< Database head page
Nash Laura: Believers in Business (Nashville TN, Thomas Nelson,1994)
Based on interviews with about 85 Christian CEOs and executives in some major corporations in America. It explores how these executives deal with ethical dilemmas in their business lives. The author summarises their experiences as a series of sustained tensions between personal faith and seven basic elements of capitalism.

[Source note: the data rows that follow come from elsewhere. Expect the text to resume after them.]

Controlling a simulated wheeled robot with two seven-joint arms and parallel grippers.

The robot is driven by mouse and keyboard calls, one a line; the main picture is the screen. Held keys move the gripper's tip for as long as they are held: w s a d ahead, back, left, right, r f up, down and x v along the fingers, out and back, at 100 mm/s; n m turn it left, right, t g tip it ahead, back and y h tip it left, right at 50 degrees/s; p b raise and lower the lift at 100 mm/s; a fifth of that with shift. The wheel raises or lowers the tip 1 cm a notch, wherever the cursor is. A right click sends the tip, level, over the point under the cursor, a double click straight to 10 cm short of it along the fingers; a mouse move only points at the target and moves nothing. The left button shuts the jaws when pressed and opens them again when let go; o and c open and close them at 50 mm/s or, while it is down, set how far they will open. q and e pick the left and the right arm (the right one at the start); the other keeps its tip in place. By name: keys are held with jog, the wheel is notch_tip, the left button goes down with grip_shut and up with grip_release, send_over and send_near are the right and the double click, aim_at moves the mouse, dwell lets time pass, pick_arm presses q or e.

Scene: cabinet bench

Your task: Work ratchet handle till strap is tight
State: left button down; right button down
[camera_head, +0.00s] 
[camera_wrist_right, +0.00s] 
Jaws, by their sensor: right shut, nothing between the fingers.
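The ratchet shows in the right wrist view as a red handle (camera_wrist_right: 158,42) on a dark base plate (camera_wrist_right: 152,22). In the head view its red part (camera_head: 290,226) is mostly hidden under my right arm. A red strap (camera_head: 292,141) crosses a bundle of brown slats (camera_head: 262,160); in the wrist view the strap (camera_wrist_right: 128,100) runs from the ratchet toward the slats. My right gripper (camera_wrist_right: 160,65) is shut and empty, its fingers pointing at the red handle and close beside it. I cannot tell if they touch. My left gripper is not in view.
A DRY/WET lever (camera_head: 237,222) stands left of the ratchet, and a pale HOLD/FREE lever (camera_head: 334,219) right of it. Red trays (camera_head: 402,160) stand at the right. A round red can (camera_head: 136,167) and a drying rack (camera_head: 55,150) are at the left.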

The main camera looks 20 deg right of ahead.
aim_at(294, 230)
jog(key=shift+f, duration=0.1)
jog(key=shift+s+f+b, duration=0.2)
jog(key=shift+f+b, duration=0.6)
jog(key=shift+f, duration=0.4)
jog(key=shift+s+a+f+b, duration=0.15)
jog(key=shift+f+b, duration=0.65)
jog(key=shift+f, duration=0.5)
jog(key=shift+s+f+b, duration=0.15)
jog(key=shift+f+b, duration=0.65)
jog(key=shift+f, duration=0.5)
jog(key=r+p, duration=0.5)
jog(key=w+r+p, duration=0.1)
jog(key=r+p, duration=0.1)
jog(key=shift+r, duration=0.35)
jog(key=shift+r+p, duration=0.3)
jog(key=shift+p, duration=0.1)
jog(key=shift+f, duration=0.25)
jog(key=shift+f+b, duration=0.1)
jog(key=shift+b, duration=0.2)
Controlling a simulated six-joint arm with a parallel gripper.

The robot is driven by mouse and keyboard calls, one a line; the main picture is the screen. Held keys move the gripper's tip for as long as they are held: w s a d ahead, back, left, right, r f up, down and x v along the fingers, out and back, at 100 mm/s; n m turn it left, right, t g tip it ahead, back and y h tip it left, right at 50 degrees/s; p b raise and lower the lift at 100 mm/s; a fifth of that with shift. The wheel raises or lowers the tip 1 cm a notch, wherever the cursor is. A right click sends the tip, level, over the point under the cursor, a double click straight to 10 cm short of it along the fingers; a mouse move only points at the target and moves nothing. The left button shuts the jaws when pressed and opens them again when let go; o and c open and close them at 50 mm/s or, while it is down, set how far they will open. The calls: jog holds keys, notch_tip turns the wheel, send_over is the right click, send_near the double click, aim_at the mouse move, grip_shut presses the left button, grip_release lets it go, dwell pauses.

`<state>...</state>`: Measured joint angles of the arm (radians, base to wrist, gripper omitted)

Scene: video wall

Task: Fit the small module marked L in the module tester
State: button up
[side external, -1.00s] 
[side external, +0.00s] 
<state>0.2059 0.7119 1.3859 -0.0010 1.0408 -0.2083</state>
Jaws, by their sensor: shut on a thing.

She identifies these tensions as:

  1. Love for God/the pursuit of profit (the need to serve two masters)
  2. Concern for people/the competitive drive
  3. Care for employees/profit obligations
  4. Humility/the self-importance of success
  5. Family/work
  6. Charity/wealth
  7. Being God's agents in the secular city

Nash has observed three different responses to these tensions -

  1. The generalist - who never gets down to specific examples so denies there's any real tension here.
  2. The justifier - who generally assumes that the business side of the equation is supported by the faith side anyway so there is no real ethical conflict.
  3. The seeker - who is acutely aware that there are points where the concerns of faith and business conflict so expects to struggle with difficult choices in order to do what is right.

Nash (whose own religious background is not the same as those she interviewed) was surprised to find how many people in her study fitted the 'seeker' category. She was impressed with the way they worked through ethical dilemmas. The 'seeker' she says recognises the tensions between Christian belief human failing and economic realities and so wrestles with Christian conscience on the one hand and business responsibilities on the other in order to seek the most compatible response possible. She hastens to add that these people were also realists rather than idealists in the sense that they certainly didn't subscribe to the concept of trying to be 'perfect' Christians doing the perfect Christian deed.

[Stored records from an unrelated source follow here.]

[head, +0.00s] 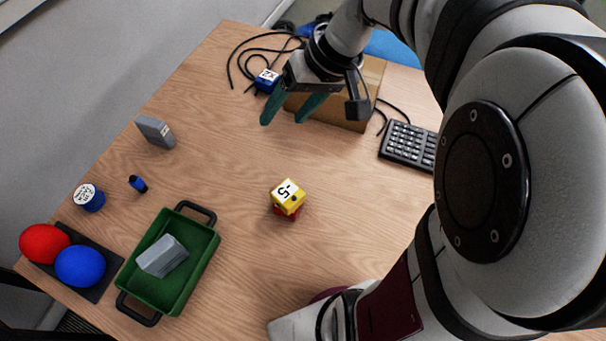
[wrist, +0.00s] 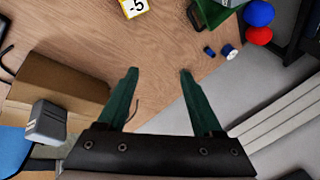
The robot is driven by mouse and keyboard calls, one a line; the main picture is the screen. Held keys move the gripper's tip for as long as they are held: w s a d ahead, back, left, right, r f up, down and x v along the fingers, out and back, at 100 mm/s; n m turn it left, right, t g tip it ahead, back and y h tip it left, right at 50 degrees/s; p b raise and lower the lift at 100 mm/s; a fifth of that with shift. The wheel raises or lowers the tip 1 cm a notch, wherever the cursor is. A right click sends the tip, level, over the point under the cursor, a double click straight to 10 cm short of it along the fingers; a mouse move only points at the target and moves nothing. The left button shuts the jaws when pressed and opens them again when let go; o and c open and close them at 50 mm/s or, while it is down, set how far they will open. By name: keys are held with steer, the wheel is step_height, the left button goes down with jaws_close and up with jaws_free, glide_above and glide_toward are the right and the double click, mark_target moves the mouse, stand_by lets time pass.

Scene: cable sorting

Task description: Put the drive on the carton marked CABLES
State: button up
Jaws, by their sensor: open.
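The brown carton (head: 360,82) stands at the back of the table, partly behind my gripper, and also shows in the wrist view (wrist: 58,85). No CABLES lettering is readable. A grey block with a lighter face (wrist: 47,123) shows at the carton's far end in the wrist view. It seems to rest on the carton, and the head view hides it. Another grey block with a pale end (head: 155,131) stands near the left table edge. I cannot tell for certain which is the drive. My gripper (head: 283,122) is open and empty, in front and left of the carton.
A yellow-and-red cube marked -5 (head: 287,197) sits mid-table. A green tray (head: 205,245) holds a grey block. Red and blue balls (head: 80,266), a blue jar (head: 90,198) and a small blue-black item (head: 138,184) are left. A keyboard (head: 407,146) lies right; black cables lie behind.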

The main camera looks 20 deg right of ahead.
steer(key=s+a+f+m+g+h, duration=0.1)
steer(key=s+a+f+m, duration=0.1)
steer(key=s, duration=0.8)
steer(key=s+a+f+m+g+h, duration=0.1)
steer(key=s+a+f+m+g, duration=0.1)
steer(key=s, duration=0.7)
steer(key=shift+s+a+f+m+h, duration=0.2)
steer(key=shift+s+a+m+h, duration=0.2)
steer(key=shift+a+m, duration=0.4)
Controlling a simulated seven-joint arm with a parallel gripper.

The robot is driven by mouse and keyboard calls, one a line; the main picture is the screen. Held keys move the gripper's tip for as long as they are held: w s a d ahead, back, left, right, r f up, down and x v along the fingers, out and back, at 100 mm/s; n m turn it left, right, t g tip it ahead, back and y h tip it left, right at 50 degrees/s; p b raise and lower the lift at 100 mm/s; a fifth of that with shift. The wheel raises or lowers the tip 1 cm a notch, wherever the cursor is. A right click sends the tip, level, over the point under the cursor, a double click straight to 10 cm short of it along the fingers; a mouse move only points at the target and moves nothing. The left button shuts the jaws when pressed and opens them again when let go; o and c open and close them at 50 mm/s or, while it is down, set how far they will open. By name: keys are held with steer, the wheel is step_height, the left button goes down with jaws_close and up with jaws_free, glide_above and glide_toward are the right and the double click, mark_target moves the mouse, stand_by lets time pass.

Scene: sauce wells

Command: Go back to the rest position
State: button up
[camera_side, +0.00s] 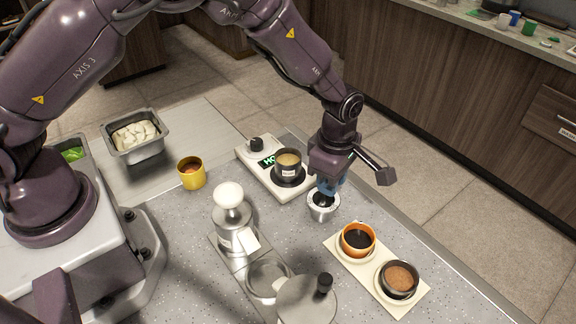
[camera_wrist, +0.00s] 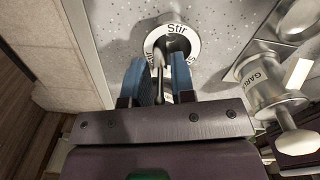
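My gripper (camera_side: 325,190) points down over a round metal holder (camera_side: 323,212) near the counter's far edge. In the wrist view, my gripper (camera_wrist: 167,70) shows two blue fingers standing apart. The holder's pale rim, marked "Stir" (camera_wrist: 176,30), lies just beyond the fingertips. A slim grey utensil handle (camera_wrist: 158,62) stands up between the fingers, with some gap visible beside it. Its lower end is hidden in the holder.
Right of the holder, a cream tray (camera_side: 366,268) carries an orange cup (camera_side: 357,240) and a dark cup (camera_side: 398,280). A hot plate (camera_side: 254,165) with a small pot (camera_side: 288,163) stands left. A yellow cup (camera_side: 192,174) and metal dispensers (camera_side: 236,236) stand nearer.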

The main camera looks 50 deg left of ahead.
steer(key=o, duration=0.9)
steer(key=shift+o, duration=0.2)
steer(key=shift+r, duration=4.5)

Nash also notes that in many cases 'seeking' activity leads to alternative courses of action which not only express Christian ethical concerns but often strokes of economic brilliance as well. So she suggests if Christian people can learn to live more consciously on the intersection of the worlds of faith and business some very creative solutions to ethical dilemmas are possible.
But Nash warns if we want to give expression to a profound connection between faith and economic activity we are in a delicate position. Trying to maintain a traditional biblical worldview while participating in the modern culture of the corporation - neither constructing an invisible wall between these two nor suggesting that they are wholly complementary (as the generalist and justifier tend to do) - is not easy.

The seeker then must attempt to reconcile these two worlds and make them relevant to each other by using the tension between business and faith to create a combination of economic and spiritual activity. The trick Nash concludes is to maintain some distance - but not too much distance - between the opposing forces of faith and business.

If faith and economic thinking are too close then they will collapse on each other and a secular wholly rationalised mindset will result. If they are too distant - as in a completely privatised faith - faith concerns will no longer impact on the economic world. We may profess to be Christian but we will no longer venture into the world as Christians. Faith will become just what we do with our leisure time."

Referred to in Mackenzie Alistair: "Compatibility or Conflict? : Christian faith in the marketplace" Reality magazine iss 38. Mackenzie says:

"One of the most important tasks we face as Christians is helping people engage in the sort of critical reflection that will enable us to understand the nature of the struggle between faith and business concerns between economic values and other important human and spiritual values. But these are seldom addressed in traditional ethics courses nor in church. Church takes faith very seriously but not business. In fact many business people think that church leaders assume an anti-business stance - perhaps one reason for this is that many church leaders think that business people take business very seriously but not faith!"

"... when it comes to challenging business leaders about social responsibility the pronouncements of church leaders will not be nearly as convincing as voices raised from within the business community itself. I am hopeful that a wider movement of critical thinking among business leaders is emerging."

"Jeremiah 29: 4-7 said 'Seek the peace and prosperity of the city and pray to the LORD on its behalf for in its welfare you will find your welfare'. ... the words of Jesus from Matthew 6: 24-34 'No one can serve two masters . . . . You cannot serve God and wealth ... Don't worry about life about food or drink or your body or clothing ... Strive first for the kingdom of God and his righteousness'.... My dream is that we will grow a generation of Christian 'seekers' who will have that combination of biblical insight and business acumen of lively idealism and earthy realism that will provide marketplace leadership with integrity and creativity for a new generation. People who have earned the right to speak persuasively both from the church and to the church. People who have heard and understood both challenges: 'seek the peace and prosperity of the city' and 'seek first the kingdom of God and his righteousness'."